DO THIS — Among the entries below, copy only the span from the line containing "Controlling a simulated" through the line containing "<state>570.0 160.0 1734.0". Do so exactly, and skip the pictures.

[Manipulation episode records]
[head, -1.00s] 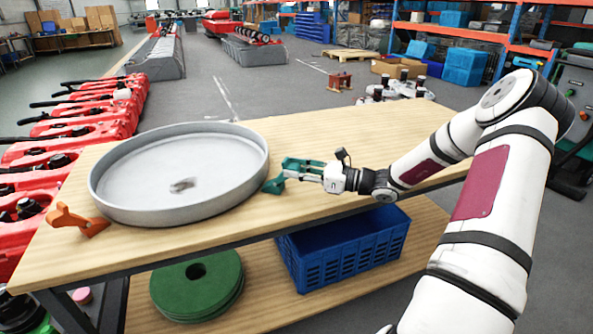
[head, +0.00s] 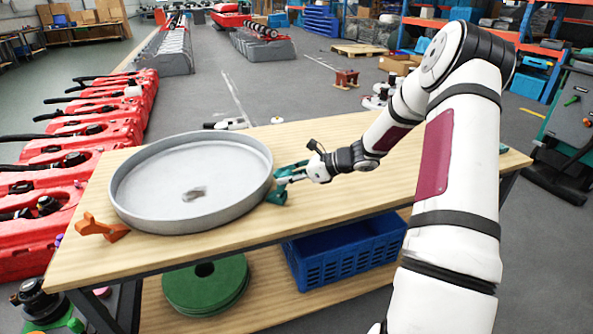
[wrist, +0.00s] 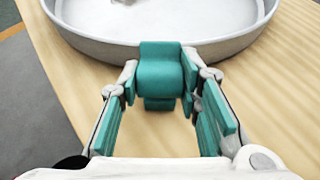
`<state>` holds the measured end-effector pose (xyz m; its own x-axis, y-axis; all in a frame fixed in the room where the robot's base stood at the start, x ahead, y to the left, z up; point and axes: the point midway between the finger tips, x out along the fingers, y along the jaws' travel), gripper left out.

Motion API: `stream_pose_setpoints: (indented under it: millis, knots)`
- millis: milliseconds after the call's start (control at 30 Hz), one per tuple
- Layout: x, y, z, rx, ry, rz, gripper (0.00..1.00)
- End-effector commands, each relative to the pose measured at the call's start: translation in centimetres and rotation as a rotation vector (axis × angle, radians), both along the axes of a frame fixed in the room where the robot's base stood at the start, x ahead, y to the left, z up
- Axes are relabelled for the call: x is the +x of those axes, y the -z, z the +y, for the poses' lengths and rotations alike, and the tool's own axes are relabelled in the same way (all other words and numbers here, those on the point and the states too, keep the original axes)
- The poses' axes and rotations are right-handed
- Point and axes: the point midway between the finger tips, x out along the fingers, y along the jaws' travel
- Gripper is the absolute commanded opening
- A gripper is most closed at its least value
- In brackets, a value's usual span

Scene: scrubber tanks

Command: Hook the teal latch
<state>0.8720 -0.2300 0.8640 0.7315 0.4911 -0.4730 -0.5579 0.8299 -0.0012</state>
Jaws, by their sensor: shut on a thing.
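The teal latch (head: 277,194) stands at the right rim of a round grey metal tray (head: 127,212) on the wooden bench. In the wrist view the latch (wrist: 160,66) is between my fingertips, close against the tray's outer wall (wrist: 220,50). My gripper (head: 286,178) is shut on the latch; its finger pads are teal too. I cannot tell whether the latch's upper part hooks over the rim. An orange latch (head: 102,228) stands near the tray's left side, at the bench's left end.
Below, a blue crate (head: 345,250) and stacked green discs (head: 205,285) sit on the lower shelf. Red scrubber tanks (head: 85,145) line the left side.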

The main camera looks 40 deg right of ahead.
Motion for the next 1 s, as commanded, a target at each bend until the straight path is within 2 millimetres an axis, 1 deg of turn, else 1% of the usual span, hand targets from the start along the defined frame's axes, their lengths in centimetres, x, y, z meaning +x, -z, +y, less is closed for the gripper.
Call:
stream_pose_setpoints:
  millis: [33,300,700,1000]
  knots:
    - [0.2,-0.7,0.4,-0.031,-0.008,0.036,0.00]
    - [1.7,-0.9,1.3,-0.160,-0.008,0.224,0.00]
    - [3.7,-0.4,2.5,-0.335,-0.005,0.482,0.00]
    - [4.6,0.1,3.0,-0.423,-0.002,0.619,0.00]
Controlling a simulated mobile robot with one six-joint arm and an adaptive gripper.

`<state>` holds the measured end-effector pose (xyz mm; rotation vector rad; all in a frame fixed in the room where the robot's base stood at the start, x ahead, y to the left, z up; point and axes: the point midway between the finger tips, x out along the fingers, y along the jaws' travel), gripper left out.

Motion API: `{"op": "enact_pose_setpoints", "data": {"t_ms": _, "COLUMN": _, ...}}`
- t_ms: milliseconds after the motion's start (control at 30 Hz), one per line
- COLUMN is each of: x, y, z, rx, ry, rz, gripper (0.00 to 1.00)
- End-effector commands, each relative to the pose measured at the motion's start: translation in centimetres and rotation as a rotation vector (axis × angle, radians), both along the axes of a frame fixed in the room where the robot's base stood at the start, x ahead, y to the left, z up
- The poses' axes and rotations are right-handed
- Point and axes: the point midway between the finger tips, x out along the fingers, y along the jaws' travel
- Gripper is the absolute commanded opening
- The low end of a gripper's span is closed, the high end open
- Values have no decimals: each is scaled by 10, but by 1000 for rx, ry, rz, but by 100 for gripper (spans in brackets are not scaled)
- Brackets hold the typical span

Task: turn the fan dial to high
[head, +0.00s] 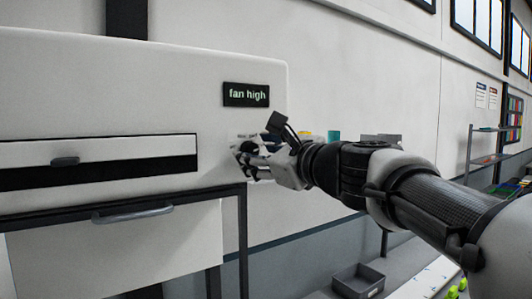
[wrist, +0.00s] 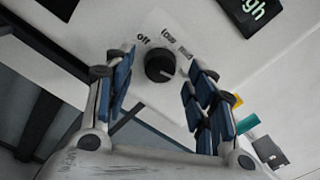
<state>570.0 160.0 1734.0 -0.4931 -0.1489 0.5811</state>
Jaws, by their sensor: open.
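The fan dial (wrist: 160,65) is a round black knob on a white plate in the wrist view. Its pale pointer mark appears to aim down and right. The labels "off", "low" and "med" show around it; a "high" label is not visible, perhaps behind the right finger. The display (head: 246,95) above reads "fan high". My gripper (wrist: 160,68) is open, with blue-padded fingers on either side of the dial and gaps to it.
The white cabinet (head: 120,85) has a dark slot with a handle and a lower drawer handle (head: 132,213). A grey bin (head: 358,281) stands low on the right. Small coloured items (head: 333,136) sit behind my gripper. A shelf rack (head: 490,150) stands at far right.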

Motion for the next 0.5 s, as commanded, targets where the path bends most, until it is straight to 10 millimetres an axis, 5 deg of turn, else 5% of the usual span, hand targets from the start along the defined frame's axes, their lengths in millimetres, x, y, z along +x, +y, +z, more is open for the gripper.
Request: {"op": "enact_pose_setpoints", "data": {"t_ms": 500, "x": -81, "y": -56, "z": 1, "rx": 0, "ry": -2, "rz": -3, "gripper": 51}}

...

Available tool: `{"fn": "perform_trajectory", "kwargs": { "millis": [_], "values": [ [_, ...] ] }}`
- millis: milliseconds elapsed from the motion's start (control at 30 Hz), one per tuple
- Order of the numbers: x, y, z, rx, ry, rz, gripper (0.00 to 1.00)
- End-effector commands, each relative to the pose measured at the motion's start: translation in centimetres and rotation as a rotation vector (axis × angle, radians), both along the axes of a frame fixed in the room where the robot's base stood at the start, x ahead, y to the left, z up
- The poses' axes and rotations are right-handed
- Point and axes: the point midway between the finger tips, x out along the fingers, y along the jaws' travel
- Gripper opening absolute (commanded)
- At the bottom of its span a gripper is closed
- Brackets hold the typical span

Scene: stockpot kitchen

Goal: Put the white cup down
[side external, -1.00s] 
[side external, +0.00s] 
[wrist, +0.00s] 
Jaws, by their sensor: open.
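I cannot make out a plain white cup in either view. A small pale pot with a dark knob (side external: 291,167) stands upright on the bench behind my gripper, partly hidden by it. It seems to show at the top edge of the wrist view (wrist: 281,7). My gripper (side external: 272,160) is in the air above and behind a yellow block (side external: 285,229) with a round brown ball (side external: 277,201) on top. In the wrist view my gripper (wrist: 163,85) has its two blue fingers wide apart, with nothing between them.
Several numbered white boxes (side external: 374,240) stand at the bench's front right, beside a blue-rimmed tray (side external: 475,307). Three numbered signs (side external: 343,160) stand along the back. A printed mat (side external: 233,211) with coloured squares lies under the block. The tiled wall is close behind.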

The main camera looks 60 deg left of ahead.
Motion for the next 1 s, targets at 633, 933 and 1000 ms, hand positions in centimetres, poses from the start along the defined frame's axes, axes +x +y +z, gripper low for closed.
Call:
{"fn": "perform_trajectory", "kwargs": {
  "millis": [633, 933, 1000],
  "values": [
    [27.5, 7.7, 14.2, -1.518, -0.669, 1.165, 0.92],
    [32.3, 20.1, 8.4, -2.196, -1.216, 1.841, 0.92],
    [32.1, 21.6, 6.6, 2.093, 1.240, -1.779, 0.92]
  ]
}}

COMPLETE RESPONSE —
Controlling a simulated mobile robot with one six-joint arm and an adaptive gripper.

`<state>` holds the measured end-effector pose (xyz mm; rotation vector rad; all in a frame fixed in the room where the robot's base stood at the start, x ahead, y to the left, z up; point and axes: the point midway between the finger tips, x out along the fingers, y along the jaws' travel), gripper left out.

Motion API: `{"op": "enact_pose_setpoints", "data": {"t_ms": _, "COLUMN": _, ...}}`
- t_ms: milliseconds after the motion's start (control at 30 Hz), one per line
- COLUMN is each of: x, y, z, rx, ry, rz, gripper (0.00 to 1.00)
- End-effector commands, each relative to the pose measured at the motion's start: translation in centimetres and rotation as a rotation vector (axis × angle, radians), both along the axes of a frame fixed in the room where the robot's base stood at the start, x ahead, y to the left, z up
- The poses' axes and rotations are right-handed
- Point and axes: the point midway between the finger tips, x out along the fingers, y along the jaws' travel
- Gripper is the absolute commanded opening
- The low end of a gripper's span is closed, the high end open
- Values have no decimals: each is scaled by 10, but by 1000 for rx, ry, rz, but by 100 for gripper (spans in brackets are not scaled)
- Brackets hold the typical span

Task: turn the fan dial to high
[head, +0.00s] 
[wrist, +0.00s] 
<state>570.0 160.0 1734.0 -0.4931 -0.1489 0.5811</state>

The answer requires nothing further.